Write out exactly the lines between the line containing "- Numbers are" and the line containing "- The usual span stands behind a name", including both of those lines, and nothing more.

[Robot episode data]

• • • •

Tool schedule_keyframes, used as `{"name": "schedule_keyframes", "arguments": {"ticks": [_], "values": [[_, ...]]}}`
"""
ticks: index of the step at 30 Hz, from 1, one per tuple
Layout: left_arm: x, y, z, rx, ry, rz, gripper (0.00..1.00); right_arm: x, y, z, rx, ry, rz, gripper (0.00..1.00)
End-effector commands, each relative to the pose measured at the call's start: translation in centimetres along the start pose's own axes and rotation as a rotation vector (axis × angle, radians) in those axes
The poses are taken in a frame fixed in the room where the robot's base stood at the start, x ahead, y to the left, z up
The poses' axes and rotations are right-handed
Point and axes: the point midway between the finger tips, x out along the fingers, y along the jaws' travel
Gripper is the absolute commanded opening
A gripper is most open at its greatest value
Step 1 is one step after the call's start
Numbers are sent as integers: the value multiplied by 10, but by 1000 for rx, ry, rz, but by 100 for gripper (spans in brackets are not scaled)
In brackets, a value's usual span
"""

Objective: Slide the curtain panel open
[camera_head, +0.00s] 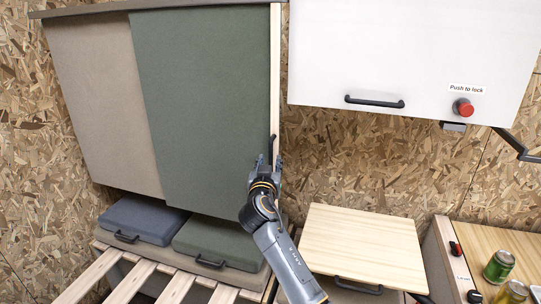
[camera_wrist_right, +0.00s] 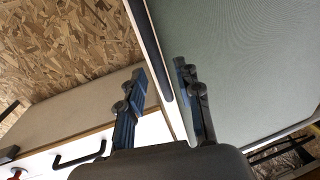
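The green curtain panel (camera_head: 205,110) hangs from a dark top rail at the upper left and overlaps a beige panel (camera_head: 100,105). It also shows in the right wrist view (camera_wrist_right: 240,60). A black upright handle (camera_head: 272,145) sits at its right edge, by a light wooden strip; the handle shows as a dark bar (camera_wrist_right: 159,60) in the wrist view. My right gripper (camera_head: 269,163) is at the lower end of the handle. In the wrist view its fingers (camera_wrist_right: 161,76) are apart, with the handle's end between them in the picture; contact cannot be told. My left gripper is not in view.
A white cabinet door (camera_head: 400,50) with a black handle and red button is at upper right. Below are blue (camera_head: 145,218) and green (camera_head: 222,240) cushioned lids, wooden slats (camera_head: 130,283), a wooden flap (camera_head: 365,245) and cans (camera_head: 499,266). Particle-board wall lies behind.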

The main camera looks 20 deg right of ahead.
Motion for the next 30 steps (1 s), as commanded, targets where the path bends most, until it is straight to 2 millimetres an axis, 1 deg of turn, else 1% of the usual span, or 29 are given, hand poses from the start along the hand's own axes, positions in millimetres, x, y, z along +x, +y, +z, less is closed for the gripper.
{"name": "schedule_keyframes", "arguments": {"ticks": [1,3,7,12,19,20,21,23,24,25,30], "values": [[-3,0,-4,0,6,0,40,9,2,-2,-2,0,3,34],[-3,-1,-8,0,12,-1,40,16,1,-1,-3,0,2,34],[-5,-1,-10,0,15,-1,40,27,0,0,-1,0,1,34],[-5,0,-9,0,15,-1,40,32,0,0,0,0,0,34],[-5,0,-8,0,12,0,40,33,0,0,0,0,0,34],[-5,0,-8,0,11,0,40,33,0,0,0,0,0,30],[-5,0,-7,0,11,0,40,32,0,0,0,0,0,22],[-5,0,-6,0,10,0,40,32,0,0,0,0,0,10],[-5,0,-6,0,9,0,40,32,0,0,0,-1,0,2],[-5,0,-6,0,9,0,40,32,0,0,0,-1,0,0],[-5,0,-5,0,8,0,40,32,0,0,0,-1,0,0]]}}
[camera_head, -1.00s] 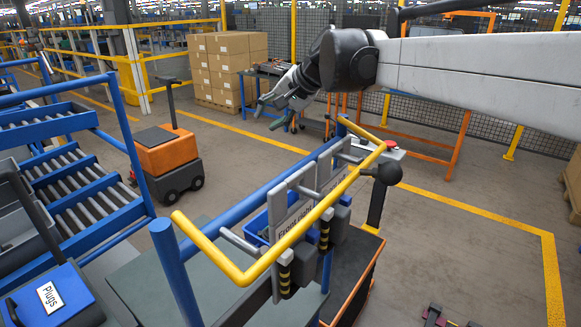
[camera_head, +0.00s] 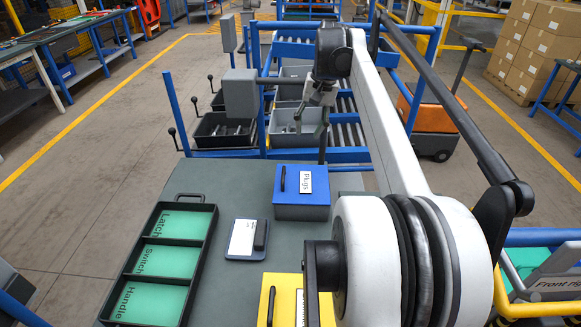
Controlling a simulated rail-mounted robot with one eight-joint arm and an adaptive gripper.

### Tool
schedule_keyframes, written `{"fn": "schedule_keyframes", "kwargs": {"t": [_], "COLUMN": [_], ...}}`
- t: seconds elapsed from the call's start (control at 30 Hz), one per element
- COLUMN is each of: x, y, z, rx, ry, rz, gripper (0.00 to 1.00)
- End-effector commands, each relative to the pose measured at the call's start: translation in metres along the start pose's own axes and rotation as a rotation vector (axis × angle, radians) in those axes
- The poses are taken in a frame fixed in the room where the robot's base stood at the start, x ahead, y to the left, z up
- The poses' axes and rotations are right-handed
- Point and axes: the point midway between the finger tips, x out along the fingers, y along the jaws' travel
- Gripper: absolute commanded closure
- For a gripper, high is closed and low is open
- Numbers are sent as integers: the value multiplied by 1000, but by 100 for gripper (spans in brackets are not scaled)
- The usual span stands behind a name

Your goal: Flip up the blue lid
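My gripper (camera_head: 311,132) is beyond the box, seen in front of the grey bins and rollers, and points down. Its fingers look spread and empty. It appears clear of the lid, though its exact height is hard to tell.
A yellow box (camera_head: 282,292) stands nearer, partly hidden by my arm. A small device (camera_head: 246,239) lies left of the blue box. A black tray with green compartments (camera_head: 168,256) is further left. Bins (camera_head: 223,131) and a roller rack (camera_head: 346,128) stand behind the table.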

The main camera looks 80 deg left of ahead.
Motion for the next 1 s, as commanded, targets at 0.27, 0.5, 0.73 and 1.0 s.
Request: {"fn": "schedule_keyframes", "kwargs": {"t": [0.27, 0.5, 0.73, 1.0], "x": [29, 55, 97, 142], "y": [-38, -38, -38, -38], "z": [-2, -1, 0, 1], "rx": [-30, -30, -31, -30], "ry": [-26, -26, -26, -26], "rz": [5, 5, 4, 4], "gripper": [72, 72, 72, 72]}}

• • • •

### Solution
- Numbers are sent as integers: the value multiplied by 1000, but by 100 for gripper (spans in brackets are not scaled)
- The usual span stands behind a name

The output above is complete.